HOMENAJE AL REFERATO ARGENTINO

BREVE ESTUDIO SOBRE LOS CANTITOS FUTBOLEROS DEDICADOS A LOS ÁRBITROS DE FÚTBOL

Existe el cantito genérico:
Tomala vos, dámela a mí, vamo a matar a un referí.

También el poema-advertencia que se suele aplicar en la hinchada contraria, pero que asimismo resulta de suma utilidad cuando el simpatizante desea expresar su disconformidad con los fallos de la terna arbitral:

Aserrín, aserrrán, de la cancha no se van.


Cuando el coro intimidante procura incluir a referí, jueces de línea, asociación del fútbol, la fifa y el mundo en general, que se ha confabulado en contra de nuestro querido cuadrito, es muy efectivo cantar, con la música de Que la dejen ir al baile sola, canción inmortalizada por el gran cantante Rubén Mattos:

Si lo tiran a (va nombre del equipo, preferentemente de tres sílabas o dos y acento en la última) al bombo
va a haber quilombo, va a haber quilombo.

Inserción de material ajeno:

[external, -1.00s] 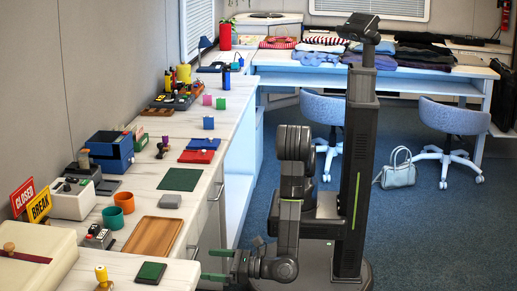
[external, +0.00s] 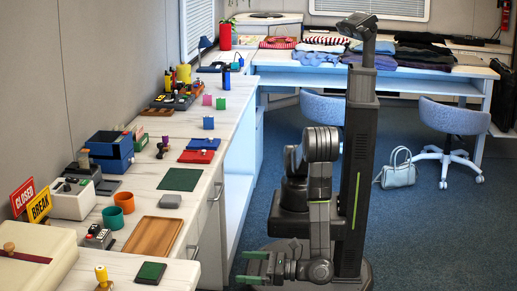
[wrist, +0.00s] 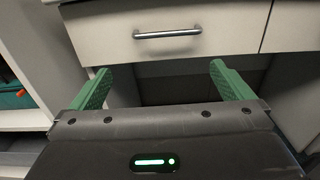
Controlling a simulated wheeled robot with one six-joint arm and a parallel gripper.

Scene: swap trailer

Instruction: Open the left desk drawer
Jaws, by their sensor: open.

Gran aceptación tienen los cantitos que aluden a un colegiado concreto, por ejemplo, los señores Teodoro Nitti y Andrés Iturralde, hoy retirados del referato, pero que antaño supieron escuchar innumerables veces, porque eran ciegos pero no sordos:

Nitti compadre, la concha de tu madre.
e
Iturralde, la concha de tu madre.

Rima breves, sencillas pero irreprochables. En los tiempos en que estos árbitros administraban justicia se personalizaron en ellos los versos-improperio que acabamos de mencionar, pero hoy se extiende a todo aquel juez cuyo apellido posea dos o cuatro sílabas. Si en los anteriores ejemplos se citan los apellidos de don Teodoro Nitti y don Andrés Iturralde es debido a que fueron los primeros puteados de la historia con esa versificación. Para ellos vaya nuestro homenaje.
Cuando el apellido tiene tres sílabas, siempre que no lleve acento en la última, la música de Cidade Maravilhosa es sumamente pertinente para cantar:

Baldassi, hijo de puta, la puta que te parió
Baldassi, hijo de puta, la puta que te parió.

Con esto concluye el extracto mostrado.